Este milagro obró un maravillo
efecto en un gran número de espectadores que se convirtieron a la fe; pero Diocleciano,
lo atribuyó a cierta magia secreta y me arrastraron por las calle de Roma y
ordenó que me dispararan una lluvia de flechas; cuando las recibí, mi sangre
fluía por todos lados; él ordenó, cuando estaba exhausta y moribunda, que fuera
llevada nuevamente al calabozo.
El
cielo me honró con un nuevo favor. Entré en un dulce sueño y cuando desperté
estaba totalmente curada. El tirano lleno de rabia dijo: " Que sea nuevamente traspasada
con flechas afiladas". Otra vez los arqueros doblaron sus
arcos, con todas sus fuerzas, pero las flechas se negaron a salir. El Emperador
estaba presente y a la vista de esto se llenó de rabia, y diciendo que yo era
una maga, pensó que la acción del fuego destruiría este “encantamiento”.
Entonces ordenó que las puntas de las flechas fueran calentadas en un horno al
rojo vivo y con ellas mandó apuntar nuevamente contra mí.

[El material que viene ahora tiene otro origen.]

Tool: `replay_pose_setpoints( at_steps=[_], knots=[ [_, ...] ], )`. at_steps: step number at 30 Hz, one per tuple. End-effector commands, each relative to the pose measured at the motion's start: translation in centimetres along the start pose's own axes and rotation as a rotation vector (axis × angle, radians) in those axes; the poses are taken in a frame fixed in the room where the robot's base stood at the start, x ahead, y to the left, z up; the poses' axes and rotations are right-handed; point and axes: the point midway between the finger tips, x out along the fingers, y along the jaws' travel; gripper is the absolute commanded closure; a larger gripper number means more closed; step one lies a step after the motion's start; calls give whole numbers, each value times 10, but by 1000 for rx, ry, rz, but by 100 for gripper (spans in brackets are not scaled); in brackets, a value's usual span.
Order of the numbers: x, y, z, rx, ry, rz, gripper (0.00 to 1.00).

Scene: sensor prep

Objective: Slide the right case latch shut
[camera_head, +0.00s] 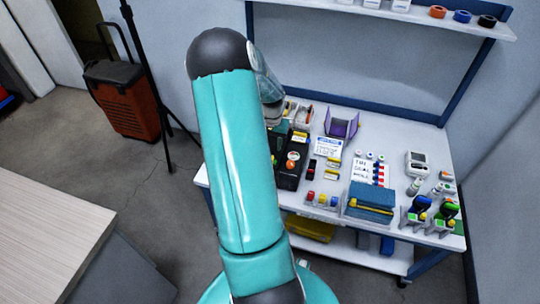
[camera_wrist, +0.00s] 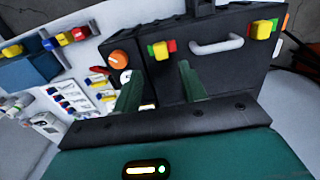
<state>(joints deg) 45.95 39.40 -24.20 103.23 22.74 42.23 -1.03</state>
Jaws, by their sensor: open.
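The black case (camera_wrist: 205,75) fills the upper middle of the wrist view, with a pale handle (camera_wrist: 217,46) on its face. One yellow latch (camera_wrist: 158,51) with a red part sits left of the handle in that view. Another yellow latch (camera_wrist: 262,30) with a green part sits right of it. My gripper (camera_wrist: 161,68) is open, its two green fingers apart and pointing at the case face, with the left-hand latch beyond the gap between them. I cannot tell whether they touch anything. In the head view my arm hides the gripper and part of the case (camera_head: 287,181).
The white workbench (camera_head: 333,191) also carries a blue box (camera_head: 368,197), a purple holder (camera_head: 341,124) and several small parts. An orange-black wheeled case (camera_head: 127,100) stands on the floor at left.

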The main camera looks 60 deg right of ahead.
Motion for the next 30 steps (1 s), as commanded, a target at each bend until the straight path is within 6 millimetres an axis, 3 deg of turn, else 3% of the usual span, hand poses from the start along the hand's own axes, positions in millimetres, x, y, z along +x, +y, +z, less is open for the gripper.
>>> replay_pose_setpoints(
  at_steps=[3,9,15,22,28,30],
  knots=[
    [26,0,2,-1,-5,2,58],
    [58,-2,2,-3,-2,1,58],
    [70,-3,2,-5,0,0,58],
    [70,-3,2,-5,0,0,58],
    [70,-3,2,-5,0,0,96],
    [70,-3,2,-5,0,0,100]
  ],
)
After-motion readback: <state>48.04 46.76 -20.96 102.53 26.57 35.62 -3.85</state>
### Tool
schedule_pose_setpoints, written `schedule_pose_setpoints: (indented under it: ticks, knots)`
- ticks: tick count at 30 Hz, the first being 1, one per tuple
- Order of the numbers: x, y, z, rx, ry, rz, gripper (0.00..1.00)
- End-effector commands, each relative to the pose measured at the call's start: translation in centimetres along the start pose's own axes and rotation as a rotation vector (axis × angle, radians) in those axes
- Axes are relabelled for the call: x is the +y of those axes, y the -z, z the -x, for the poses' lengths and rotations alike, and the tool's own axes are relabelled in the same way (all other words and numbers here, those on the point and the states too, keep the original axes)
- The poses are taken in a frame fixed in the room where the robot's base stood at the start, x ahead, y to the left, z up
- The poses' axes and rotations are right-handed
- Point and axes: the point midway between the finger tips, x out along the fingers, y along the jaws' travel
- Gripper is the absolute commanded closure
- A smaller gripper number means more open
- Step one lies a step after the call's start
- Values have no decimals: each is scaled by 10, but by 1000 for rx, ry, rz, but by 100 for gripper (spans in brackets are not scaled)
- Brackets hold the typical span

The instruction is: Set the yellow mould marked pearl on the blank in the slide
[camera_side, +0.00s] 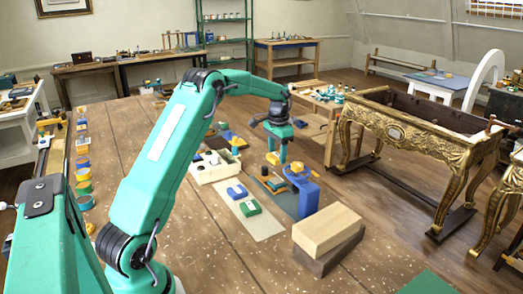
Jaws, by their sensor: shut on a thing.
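My gripper (282,157) hangs fingers down above the far right part of the work table. It is shut on a small yellow piece (272,158) that shows at the left of its fingertips, probably the yellow mould; any pearl mark is too small to read. Just in front and to the right stands a blue stand (309,199) with a yellow-orange part (296,169) on top. A dark low piece (273,184) lies left of the stand. I cannot tell the slide or its blank for sure at this size.
A cream mat (262,228) holds a blue block (237,192) and a green block (250,208). A cream box (204,175) stands behind them. Stacked wooden blocks (326,228) stand at the front right. The table's middle left is clear.

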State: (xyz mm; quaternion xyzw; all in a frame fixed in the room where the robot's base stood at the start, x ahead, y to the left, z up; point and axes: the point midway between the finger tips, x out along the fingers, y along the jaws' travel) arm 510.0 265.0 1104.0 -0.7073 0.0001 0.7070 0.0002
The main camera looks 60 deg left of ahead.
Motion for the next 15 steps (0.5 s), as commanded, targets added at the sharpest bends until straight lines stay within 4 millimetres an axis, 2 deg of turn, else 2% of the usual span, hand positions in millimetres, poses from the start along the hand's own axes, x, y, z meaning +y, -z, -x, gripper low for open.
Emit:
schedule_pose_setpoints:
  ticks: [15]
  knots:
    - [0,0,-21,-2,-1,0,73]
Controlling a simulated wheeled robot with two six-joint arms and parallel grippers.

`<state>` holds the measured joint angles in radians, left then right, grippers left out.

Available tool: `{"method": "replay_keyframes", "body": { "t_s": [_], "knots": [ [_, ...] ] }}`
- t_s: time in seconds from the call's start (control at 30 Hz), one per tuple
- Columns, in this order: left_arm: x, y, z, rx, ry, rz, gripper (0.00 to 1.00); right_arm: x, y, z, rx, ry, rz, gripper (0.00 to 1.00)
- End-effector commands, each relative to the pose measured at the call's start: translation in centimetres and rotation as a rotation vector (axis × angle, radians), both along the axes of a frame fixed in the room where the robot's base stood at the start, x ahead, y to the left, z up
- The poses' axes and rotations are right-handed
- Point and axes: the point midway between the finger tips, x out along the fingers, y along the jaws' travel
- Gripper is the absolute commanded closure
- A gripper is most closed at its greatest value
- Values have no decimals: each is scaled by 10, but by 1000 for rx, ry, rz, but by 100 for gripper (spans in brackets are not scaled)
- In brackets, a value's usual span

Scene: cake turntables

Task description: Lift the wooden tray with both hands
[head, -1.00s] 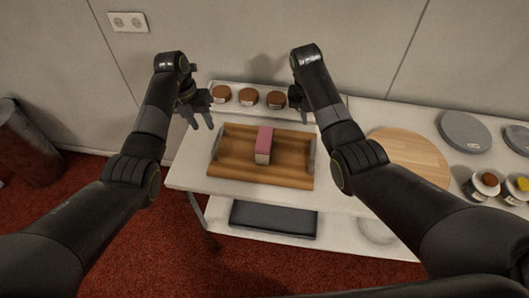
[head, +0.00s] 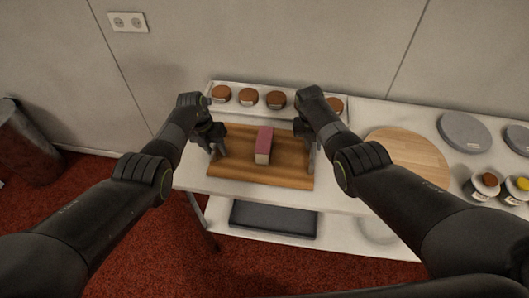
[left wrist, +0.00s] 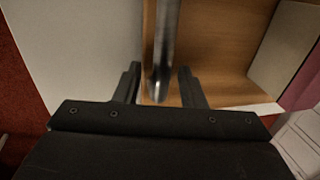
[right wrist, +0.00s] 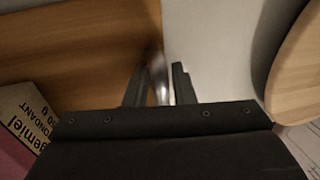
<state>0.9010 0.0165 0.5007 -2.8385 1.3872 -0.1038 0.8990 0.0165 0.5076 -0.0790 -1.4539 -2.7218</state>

Y esta vez las
flechas fueron disparadas, pero éstas, luego de recorrer parte de la distancia
que las separaba de mí, tomaron milagrosamente la dirección contraria desde
donde habían sido lanzadas y seis arqueros fueron muertos por estas; entonces
varios de ellos renunciaron al paganismo y la gente comenzó a rendir público
testimonio del poder de Dios que me había protegido. Esto enfureció al tirano,
que determinó apresurar mi muerte, ordenando que mi cabeza fuera cortada con un
hacha.
Entonces, mi alma voló hacia mi
Divino Esposo, el cual me coronó con la corona de la virginidad y la palma del
martirio, y distinguida con esta elección, tengo parte en el gozo de su Divina
Presencia. Este día que fue tan feliz para mí por verme entrar en la Gloria,
fue un Viernes, y la hora de mi muerte, la tres de la tarde: el mismo día y la
misma hora en que el Divino Maestro expiró.